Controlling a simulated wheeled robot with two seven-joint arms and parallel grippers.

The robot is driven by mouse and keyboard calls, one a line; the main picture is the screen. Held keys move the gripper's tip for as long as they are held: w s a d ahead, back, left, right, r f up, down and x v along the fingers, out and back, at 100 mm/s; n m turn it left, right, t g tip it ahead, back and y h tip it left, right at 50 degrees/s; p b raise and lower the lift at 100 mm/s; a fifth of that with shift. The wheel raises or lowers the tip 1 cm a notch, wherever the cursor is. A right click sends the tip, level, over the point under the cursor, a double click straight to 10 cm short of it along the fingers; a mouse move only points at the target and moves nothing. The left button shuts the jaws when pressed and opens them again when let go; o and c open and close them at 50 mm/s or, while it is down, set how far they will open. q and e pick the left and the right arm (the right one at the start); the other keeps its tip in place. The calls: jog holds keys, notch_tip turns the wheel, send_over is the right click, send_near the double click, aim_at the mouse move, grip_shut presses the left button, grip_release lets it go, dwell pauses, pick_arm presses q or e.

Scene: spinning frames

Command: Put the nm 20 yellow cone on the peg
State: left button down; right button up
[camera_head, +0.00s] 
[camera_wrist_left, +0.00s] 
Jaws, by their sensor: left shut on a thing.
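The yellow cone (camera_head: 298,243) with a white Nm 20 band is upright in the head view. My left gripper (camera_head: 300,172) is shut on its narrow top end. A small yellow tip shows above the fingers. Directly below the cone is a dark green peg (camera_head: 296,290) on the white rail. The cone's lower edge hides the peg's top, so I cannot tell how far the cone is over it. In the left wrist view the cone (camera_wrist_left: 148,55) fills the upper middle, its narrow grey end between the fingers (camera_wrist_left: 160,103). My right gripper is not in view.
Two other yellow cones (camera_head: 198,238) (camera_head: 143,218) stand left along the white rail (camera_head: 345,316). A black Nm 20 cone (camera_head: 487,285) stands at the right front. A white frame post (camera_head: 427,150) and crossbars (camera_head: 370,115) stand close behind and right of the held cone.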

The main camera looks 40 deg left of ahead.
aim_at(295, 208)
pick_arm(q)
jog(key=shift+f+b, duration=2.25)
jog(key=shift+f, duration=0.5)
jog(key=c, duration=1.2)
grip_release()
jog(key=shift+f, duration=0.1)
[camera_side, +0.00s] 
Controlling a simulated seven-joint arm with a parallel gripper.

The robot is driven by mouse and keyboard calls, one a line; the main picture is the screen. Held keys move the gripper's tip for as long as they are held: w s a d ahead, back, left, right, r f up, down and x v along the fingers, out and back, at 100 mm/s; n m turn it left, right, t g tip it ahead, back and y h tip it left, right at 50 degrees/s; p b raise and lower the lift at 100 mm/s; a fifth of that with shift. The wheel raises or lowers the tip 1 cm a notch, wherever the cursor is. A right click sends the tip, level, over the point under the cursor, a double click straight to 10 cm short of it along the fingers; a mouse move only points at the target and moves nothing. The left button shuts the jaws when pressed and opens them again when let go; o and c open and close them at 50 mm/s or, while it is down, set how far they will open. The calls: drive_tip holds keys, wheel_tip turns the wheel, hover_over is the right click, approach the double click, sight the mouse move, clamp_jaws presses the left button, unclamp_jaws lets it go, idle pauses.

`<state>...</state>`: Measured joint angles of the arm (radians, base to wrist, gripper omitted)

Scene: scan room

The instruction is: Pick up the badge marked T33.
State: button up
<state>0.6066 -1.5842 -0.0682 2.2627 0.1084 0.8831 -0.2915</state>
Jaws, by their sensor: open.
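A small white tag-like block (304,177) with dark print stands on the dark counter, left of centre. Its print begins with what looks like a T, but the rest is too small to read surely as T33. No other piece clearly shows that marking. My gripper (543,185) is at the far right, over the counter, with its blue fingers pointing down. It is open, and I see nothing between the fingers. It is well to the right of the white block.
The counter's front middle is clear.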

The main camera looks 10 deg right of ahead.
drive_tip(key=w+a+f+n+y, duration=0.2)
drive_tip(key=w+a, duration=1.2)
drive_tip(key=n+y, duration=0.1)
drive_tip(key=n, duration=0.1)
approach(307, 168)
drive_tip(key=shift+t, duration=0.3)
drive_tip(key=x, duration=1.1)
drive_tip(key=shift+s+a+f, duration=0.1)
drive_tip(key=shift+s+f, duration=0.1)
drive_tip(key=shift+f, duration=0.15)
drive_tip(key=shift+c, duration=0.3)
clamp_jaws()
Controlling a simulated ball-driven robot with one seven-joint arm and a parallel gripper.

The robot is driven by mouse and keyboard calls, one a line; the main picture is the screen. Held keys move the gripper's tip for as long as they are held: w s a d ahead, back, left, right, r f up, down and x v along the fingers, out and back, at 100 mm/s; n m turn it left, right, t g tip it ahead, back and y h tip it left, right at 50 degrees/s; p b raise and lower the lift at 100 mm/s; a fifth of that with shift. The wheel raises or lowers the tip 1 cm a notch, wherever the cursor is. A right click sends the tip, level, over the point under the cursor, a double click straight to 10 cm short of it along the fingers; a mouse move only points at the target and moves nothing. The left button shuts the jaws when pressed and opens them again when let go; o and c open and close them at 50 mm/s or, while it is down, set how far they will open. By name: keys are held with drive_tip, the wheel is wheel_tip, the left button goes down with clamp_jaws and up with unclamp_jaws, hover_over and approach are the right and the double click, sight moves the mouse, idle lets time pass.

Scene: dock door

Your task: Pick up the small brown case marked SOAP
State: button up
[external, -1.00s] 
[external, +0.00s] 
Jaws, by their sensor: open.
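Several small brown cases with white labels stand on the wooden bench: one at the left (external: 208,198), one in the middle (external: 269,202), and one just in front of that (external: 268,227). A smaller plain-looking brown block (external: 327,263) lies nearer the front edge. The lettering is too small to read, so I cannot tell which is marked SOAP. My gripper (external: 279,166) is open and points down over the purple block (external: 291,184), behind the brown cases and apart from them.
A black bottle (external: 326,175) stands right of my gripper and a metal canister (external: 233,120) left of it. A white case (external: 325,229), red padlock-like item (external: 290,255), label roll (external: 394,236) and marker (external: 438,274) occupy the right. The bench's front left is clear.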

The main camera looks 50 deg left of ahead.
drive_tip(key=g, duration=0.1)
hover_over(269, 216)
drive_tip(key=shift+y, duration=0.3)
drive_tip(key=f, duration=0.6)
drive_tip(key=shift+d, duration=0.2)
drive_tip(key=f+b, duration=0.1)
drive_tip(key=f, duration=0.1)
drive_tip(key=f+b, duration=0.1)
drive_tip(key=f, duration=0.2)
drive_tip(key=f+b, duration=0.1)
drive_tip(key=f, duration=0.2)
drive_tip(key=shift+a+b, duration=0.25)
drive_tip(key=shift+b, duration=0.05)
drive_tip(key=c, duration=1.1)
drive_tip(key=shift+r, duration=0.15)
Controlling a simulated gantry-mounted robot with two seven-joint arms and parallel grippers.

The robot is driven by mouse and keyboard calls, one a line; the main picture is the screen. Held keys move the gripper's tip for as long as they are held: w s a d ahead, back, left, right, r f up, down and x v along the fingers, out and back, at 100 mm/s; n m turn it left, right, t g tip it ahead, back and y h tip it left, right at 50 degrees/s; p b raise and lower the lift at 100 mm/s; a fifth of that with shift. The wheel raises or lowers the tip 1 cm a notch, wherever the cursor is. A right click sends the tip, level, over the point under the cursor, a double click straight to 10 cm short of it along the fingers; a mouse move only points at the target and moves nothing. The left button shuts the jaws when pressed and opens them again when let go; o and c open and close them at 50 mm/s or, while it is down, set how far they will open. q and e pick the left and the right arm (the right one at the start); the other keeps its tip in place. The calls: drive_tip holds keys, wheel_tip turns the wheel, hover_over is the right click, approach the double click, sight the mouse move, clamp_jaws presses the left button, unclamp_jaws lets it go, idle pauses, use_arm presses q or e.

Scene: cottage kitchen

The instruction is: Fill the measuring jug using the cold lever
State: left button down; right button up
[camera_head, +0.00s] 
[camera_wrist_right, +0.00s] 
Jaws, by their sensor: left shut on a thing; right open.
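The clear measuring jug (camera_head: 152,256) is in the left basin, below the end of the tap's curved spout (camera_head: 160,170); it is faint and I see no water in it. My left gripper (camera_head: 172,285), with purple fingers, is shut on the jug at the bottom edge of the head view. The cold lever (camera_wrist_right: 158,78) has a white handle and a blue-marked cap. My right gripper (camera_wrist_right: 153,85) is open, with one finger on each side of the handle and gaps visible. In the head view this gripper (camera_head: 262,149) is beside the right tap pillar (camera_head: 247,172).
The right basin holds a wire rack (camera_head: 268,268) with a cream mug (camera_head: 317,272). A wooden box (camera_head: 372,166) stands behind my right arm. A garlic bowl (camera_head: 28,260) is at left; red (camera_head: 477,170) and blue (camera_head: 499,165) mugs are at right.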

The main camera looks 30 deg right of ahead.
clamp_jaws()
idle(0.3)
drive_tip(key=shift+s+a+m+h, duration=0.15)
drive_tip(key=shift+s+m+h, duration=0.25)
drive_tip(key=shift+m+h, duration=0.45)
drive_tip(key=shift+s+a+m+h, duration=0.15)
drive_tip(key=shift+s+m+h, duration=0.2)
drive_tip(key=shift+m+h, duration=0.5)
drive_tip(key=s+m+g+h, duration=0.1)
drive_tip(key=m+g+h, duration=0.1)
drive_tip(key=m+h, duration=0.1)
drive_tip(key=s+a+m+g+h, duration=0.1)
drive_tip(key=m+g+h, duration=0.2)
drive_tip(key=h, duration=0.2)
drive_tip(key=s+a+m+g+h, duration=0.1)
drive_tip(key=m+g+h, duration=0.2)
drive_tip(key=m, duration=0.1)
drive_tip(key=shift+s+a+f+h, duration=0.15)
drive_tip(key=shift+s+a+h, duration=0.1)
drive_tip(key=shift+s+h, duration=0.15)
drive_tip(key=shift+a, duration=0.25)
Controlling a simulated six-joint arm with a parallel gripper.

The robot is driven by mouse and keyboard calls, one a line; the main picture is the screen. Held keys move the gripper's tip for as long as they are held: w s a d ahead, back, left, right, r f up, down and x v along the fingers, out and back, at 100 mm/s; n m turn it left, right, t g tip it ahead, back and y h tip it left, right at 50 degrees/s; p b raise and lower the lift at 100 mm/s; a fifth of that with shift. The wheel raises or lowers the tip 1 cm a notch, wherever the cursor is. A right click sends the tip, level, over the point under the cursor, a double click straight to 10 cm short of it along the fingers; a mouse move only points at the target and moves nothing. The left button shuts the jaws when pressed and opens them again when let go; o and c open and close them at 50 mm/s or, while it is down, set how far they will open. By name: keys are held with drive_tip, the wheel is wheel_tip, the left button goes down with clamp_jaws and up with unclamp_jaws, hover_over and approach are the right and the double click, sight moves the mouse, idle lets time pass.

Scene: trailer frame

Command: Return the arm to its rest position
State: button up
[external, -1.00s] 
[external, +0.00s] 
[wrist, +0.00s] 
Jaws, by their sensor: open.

──────────

• Instruction
Copy each line of the entries that includes the word "arms".

• Solution
Controlling a simulated wheeled robot with two seven-joint arms and parallel grippers.
Controlling a simulated gantry-mounted robot with two seven-joint arms and parallel grippers.

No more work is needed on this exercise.